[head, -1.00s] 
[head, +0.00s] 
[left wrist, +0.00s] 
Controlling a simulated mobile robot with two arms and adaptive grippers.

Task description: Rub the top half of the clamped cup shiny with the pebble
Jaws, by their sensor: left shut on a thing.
----
Problem description → Copy every line of the material, please, keeping it exactly the same.

Task response →
[head, -1.00s] 
[head, +0.00s] 
[left wrist, +0.00s] 
Controlling a simulated mobile robot with two arms and adaptive grippers.

Task description: Rub the top half of the clamped cup shiny with the pebble
Jaws, by their sensor: left shut on a thing.

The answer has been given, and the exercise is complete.